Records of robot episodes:
------------

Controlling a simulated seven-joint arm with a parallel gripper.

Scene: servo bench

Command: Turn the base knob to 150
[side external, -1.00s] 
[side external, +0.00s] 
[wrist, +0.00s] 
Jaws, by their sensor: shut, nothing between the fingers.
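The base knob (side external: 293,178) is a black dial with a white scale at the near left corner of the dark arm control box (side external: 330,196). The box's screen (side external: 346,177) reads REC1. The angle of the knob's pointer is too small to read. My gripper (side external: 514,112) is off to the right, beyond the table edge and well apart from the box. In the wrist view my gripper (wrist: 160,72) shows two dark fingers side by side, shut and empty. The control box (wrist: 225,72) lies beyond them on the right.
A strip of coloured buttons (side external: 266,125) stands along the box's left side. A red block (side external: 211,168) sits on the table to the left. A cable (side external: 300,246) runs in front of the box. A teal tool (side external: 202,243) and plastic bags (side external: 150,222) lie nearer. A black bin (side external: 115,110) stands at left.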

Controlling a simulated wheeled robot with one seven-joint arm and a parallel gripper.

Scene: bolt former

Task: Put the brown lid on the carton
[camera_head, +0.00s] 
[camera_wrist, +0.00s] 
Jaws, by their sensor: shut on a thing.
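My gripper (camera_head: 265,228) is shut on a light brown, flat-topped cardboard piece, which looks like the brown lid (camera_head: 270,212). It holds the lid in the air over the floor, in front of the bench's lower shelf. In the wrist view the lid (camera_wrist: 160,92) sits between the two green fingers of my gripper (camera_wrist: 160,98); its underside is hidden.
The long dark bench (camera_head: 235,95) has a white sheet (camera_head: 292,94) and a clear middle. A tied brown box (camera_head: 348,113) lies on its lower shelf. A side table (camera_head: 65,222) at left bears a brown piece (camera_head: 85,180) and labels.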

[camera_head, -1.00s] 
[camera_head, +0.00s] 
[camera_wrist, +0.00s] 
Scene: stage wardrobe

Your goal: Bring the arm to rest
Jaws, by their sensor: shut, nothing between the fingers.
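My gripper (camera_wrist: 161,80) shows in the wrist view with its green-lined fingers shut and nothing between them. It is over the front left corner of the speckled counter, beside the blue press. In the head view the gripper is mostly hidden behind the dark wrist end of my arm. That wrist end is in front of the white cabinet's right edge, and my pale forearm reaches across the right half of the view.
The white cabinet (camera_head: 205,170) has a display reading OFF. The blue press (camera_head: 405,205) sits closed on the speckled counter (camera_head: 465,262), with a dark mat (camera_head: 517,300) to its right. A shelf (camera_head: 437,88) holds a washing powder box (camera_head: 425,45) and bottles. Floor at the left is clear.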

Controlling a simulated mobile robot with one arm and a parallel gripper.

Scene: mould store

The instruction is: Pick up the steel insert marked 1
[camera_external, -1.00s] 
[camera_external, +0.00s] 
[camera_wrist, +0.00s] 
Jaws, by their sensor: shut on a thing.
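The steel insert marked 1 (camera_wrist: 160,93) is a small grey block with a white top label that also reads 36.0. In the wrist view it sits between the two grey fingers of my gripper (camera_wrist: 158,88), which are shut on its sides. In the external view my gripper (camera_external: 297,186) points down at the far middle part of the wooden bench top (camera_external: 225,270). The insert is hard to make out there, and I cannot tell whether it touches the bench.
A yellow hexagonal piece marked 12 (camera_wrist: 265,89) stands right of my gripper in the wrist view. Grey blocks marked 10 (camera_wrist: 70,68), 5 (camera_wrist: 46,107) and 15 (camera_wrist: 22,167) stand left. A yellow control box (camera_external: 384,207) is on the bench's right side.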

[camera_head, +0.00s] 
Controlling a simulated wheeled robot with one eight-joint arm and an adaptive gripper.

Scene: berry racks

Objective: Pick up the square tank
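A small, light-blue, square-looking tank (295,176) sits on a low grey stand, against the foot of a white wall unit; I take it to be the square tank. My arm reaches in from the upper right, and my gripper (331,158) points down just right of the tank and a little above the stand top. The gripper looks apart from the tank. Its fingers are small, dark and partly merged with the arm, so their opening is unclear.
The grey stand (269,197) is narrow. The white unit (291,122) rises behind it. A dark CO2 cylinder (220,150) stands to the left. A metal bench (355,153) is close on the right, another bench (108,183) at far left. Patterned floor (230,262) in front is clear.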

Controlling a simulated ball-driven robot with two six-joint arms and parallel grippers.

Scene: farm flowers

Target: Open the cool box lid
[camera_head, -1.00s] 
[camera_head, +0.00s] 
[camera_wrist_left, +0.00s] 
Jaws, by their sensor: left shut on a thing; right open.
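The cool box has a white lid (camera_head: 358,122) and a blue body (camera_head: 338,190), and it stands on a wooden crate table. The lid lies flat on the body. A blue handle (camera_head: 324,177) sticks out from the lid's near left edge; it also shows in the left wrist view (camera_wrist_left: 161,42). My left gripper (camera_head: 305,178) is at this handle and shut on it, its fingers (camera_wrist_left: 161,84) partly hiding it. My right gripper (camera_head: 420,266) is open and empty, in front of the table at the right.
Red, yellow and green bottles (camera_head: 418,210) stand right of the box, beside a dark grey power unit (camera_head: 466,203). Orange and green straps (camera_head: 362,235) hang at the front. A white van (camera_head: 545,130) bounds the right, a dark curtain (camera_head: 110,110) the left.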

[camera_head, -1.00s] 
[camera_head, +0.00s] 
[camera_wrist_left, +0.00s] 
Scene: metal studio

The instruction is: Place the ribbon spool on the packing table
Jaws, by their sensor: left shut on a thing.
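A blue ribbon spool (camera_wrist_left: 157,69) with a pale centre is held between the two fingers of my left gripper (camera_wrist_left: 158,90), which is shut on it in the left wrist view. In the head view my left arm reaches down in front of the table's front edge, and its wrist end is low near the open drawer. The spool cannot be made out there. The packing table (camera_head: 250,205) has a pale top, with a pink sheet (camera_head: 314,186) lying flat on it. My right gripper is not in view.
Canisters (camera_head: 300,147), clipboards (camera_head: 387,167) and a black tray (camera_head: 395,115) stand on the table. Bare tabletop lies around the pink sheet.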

------------

What the task requires: Locate the lines above that contain "wheeled" and copy them.

Task output:
Controlling a simulated wheeled robot with one seven-joint arm and a parallel gripper.
Controlling a simulated wheeled robot with one eight-joint arm and an adaptive gripper.

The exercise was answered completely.